Das Erntejahr beginnt nicht erst mit dem Abreifen und Pflücken der Früchte. Auch nicht irgendwann im Laufe der Sommermonate, wenn man den Früchten beim Wachsen zu schauen kann. Für uns beginnt das Hoffen und Bangen um die Ernte bereits im Frühling. Mit den ersten Blüten, die sich in den noch kalten Tagen zeigen, kommt bei uns die Vorfreude auf die Ernte. Wir beginnen abzuschätzen, ob es ein gutes Erntejahr wird und wir sehen uns schon die Früchte pflücken. Besonders auf die Kirschen freuen wir uns jedes Jahr sehr. Haben wir doch das Glück gleich drei grosse alte Kirschbäume auf der Wiese zu haben. Der Kirschbaum direkt am Haus blüht schon früh und hat auch schon Ende Mai die ersten Kirschen. Dieses Jahr konnten wir aus dem Bett heraus beobachten, wie sich Tag für Tag mehr Blüten öffneten. Es war herrlich. Doch es kam wie es kommen musste, eine Frostnacht reicht zu dieser Zeit und es ist hin mit der Blüte und der Ernte. Die Hoffnung war noch lange nicht erfroren. Haben wir doch noch zwei weitere Kirschbäume und fingen danach noch einmal Blüten an zu blühen, an eben jenem Baum am Haus. So ging der Frühling ins Land. Die Bäume bekamen ihr Laub und es sah erstmal alles gut aus.
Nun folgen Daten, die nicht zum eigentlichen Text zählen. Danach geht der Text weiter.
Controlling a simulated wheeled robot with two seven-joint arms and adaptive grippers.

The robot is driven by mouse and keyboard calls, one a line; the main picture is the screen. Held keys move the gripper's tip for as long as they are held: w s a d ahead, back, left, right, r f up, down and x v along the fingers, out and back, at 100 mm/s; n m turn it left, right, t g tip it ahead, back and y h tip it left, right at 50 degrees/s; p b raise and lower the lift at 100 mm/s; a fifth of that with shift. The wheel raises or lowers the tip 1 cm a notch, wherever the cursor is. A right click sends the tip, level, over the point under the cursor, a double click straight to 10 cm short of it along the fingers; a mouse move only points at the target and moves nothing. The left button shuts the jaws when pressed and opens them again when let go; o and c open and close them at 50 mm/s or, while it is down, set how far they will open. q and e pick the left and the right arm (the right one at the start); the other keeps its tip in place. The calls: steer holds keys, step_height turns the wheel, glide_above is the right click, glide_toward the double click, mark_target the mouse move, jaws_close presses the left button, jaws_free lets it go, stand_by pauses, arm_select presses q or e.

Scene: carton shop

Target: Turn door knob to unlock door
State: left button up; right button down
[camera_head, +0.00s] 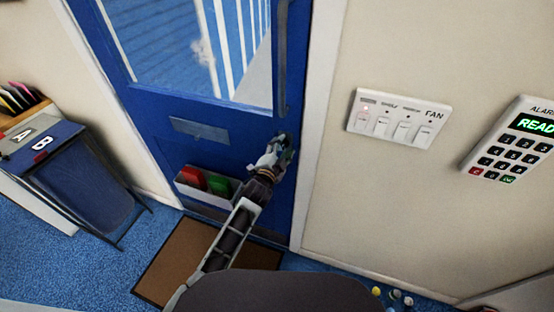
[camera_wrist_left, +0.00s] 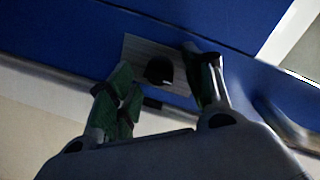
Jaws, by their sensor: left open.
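The blue door (camera_head: 150,105) has a glass pane in its upper part and stands at the upper left of centre in the head view. My left gripper (camera_head: 284,146) is at the door's right edge, below the long vertical pull handle (camera_head: 291,60). In the left wrist view, the open fingers of my left gripper (camera_wrist_left: 156,62) stand either side of a dark knob (camera_wrist_left: 158,71) on a brushed metal plate (camera_wrist_left: 136,50). I cannot tell whether a finger touches the knob. In the head view my gripper hides the knob. My right gripper is out of view.
A white switch panel (camera_head: 399,117) and an alarm keypad (camera_head: 514,140) reading "READ…" are on the wall to the right. A brown mat (camera_head: 175,262) lies before the door. A blue bin (camera_head: 85,185) stands at the left. A pocket with red and green items (camera_head: 205,184) hangs on the door.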

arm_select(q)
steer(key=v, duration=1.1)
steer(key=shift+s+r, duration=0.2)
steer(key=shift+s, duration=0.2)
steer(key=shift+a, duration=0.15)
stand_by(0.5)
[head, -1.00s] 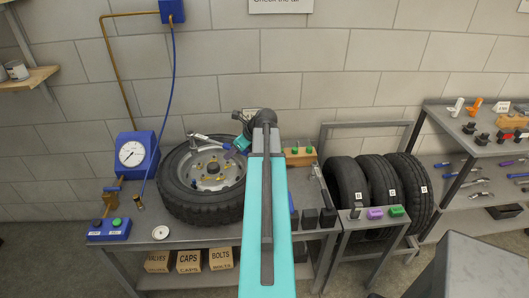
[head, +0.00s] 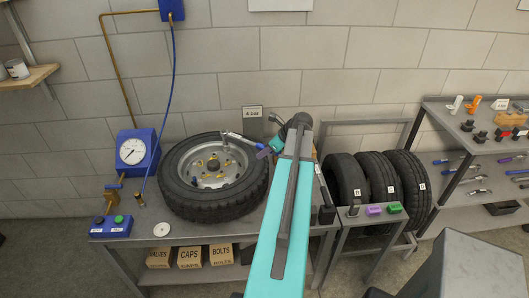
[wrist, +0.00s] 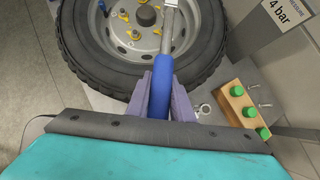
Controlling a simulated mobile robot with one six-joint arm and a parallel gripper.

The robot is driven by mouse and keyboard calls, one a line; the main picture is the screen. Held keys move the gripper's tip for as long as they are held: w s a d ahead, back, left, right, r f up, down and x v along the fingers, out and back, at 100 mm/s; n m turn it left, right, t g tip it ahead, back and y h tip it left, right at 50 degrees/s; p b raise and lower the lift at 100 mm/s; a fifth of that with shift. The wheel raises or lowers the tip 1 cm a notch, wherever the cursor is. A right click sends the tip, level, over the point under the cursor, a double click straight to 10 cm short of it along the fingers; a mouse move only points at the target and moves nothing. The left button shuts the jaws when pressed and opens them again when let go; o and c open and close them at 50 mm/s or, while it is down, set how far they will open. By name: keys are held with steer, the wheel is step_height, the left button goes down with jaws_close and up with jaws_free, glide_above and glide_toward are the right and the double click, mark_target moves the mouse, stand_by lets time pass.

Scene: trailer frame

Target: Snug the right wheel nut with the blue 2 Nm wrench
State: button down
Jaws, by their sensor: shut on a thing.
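My gripper (head: 264,153) is shut on the blue handle of the wrench (wrist: 160,92), with its purple fingers on both sides of the handle. In the head view the wrench's metal end (head: 232,136) points left over the upper right side of the wheel (head: 183,203). In the wrist view the shaft runs up across the tyre and rim and leaves the frame, so its tip is hidden there. I cannot tell whether the wrench touches a nut.
A wooden block with green-topped pegs (wrist: 237,103) lies right of my gripper, near the 4 bar sign (wrist: 284,14). A gauge on a blue box (head: 136,153) stands left of the wheel. Several tyres (head: 376,182) stand in a rack to the right.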

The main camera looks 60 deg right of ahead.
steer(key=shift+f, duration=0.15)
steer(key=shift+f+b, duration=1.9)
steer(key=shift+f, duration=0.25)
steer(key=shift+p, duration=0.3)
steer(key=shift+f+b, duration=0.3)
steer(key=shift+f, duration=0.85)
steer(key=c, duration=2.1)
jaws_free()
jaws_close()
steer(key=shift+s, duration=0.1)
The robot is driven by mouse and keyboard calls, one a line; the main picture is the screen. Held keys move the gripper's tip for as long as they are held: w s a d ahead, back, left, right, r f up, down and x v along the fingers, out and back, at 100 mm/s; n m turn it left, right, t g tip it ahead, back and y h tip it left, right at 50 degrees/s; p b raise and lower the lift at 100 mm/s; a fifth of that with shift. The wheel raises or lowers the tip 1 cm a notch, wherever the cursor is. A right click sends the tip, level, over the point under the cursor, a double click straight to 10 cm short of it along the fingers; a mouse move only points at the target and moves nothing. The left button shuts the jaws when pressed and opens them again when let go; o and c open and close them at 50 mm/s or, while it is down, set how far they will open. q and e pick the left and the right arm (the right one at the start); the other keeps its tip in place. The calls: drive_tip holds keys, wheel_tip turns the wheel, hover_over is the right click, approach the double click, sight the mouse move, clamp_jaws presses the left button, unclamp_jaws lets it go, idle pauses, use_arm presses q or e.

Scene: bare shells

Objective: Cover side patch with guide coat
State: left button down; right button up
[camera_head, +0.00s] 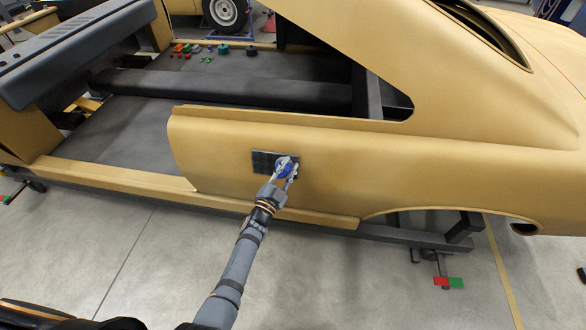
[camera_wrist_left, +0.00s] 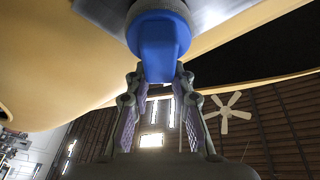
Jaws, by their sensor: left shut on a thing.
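The side patch (camera_head: 263,157) is a dark grey rectangle on the tan rear side panel of the car shell; its right part is hidden behind my gripper. My left gripper (camera_head: 286,170) is at the right part of the patch. It is shut on a blue-handled applicator (camera_wrist_left: 158,45), which also shows in the head view (camera_head: 282,168). In the left wrist view the two fingers (camera_wrist_left: 158,78) clasp the handle from both sides. The applicator's round dark head lies over the grey patch (camera_wrist_left: 212,10) and appears to touch it. My right gripper is not in view.
The tan car shell (camera_head: 430,160) stands on a dark frame (camera_head: 390,235) with low feet. Several small coloured items (camera_head: 205,50) lie on the shell's floor, well behind the panel. The concrete floor (camera_head: 350,285) in front is mostly clear.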

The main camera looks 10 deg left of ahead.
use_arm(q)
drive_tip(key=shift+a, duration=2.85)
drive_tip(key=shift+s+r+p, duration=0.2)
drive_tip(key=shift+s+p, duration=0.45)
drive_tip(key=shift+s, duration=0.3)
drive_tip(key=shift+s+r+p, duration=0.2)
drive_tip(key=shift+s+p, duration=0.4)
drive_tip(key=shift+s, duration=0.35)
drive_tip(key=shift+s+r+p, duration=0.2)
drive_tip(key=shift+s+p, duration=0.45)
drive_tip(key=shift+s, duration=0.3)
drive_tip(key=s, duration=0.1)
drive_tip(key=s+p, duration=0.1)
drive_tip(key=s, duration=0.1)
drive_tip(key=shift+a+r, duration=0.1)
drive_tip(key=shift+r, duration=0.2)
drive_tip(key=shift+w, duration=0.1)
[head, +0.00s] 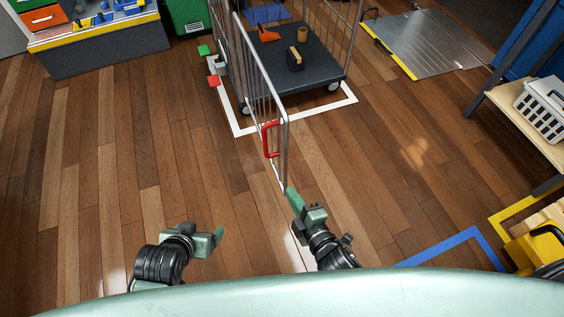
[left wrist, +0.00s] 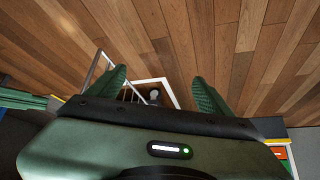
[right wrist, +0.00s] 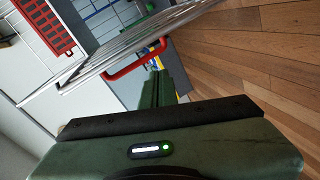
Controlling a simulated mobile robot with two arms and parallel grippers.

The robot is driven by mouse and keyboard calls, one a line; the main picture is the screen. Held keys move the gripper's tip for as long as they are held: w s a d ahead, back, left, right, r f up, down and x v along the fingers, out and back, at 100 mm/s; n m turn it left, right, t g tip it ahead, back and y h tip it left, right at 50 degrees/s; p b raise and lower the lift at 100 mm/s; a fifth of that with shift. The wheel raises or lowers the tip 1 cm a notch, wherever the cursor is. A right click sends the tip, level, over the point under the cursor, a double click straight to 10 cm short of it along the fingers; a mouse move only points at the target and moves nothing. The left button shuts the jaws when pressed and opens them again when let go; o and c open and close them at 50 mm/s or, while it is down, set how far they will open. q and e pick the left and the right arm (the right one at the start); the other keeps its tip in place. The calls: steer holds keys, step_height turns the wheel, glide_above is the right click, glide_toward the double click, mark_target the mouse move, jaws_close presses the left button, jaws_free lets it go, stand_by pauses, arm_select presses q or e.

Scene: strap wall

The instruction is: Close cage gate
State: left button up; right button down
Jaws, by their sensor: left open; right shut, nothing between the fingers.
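The wheeled cage (head: 325,72) stands at the top middle of the head view on a dark deck. Its barred gate (head: 262,90) stands swung open toward me, with a red handle (head: 270,139) near its free edge. In the right wrist view the gate bars (right wrist: 170,32) and red handle (right wrist: 136,62) are close ahead. My right gripper (head: 290,193) is shut and empty, its tips by the gate's free edge in the head view; I cannot tell whether they touch. My left gripper (head: 219,235) is open and empty over bare floor, left of the gate.
The deck carries a dark block (head: 295,62) and an orange item (head: 268,35). A white floor outline (head: 345,93) surrounds the cage. A metal ramp plate (head: 425,45) lies at the upper right. A shelf with a white basket (head: 543,108) is at the right. Floor left of the gate is clear.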

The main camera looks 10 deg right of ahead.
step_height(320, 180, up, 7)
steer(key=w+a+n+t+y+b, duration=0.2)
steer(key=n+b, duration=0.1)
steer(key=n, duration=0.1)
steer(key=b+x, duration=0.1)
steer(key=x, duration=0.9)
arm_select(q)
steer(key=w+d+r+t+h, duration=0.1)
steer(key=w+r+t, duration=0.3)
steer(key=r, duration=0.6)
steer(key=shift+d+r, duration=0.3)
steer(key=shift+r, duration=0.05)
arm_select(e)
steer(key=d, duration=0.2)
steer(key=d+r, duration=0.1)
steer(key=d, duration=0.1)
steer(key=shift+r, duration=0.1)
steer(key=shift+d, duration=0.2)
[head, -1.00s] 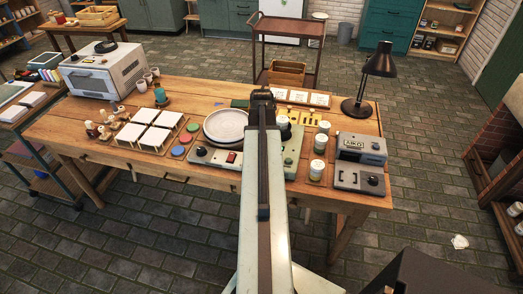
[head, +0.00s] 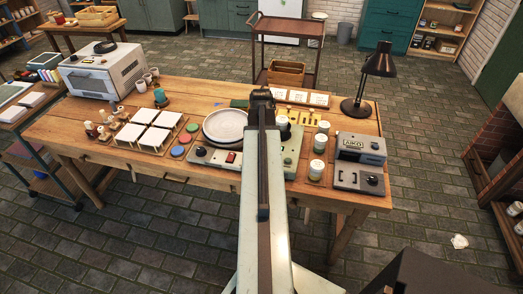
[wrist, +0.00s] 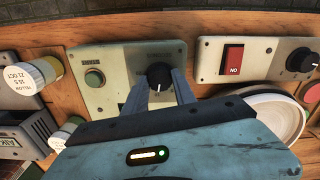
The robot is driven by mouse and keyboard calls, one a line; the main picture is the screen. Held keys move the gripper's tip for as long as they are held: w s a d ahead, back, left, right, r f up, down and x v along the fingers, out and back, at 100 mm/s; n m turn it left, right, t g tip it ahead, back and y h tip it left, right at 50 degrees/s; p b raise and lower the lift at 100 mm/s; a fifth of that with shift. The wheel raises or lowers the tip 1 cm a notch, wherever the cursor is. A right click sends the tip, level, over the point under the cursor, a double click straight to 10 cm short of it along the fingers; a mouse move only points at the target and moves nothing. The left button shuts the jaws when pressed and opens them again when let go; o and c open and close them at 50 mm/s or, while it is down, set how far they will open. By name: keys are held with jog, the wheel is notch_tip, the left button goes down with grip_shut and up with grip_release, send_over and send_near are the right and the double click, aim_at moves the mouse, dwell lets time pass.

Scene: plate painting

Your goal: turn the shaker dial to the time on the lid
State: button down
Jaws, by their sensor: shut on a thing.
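The shaker (wrist: 120,68) is a pale green panel with a green button (wrist: 94,77) and a black dial (wrist: 158,75) with a white pointer mark. My gripper (wrist: 160,82) is shut on the dial, one finger at each side of it. The dial's scale marks are too small or covered to read. A jar with a white lid (wrist: 28,76) stands left of the shaker in the wrist view. Its lid carries handwriting like "YELLOW", a time in seconds and "23 OCT"; I cannot read the time surely. In the head view my arm covers part of the shaker (head: 290,160).
A control box with a red switch (wrist: 233,58) and a black knob stands beside the shaker, near a round pale plate (head: 226,124). More white-lidded jars (head: 317,168) and a grey AIKO box (head: 362,148) stand to the right. A black lamp (head: 380,65) rises behind.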

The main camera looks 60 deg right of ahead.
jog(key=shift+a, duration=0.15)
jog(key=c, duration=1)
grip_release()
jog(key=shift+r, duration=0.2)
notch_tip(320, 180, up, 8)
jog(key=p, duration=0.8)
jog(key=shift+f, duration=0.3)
Der Kirschbaum direkt am Haus in voller Blüte

Eines Tages kam der Herzensmann von einer Runde zurück und meinte, die Kirschbäume sehen aber gar nicht gut aus dieses Jahr. Mir war das bis dato noch gar nicht so richtig auf gefallen. Doch es stimmte, viele Kirschbäume hier in der Ecke hatten wenig Laub und sahen nahe zu abgestorben aus. Auch einer unserer Kirschbäume sah und sieht richtig schlecht aus. Auch an den anderen beiden sieht man diese kahlen Stellen, aber es sind nur vereinzelte Äste. Doch was man nicht sah waren kleine grüne Kirschen. So ahnten wir bereits, dass es wohl keine Kirschen geben würde dieses Jahr.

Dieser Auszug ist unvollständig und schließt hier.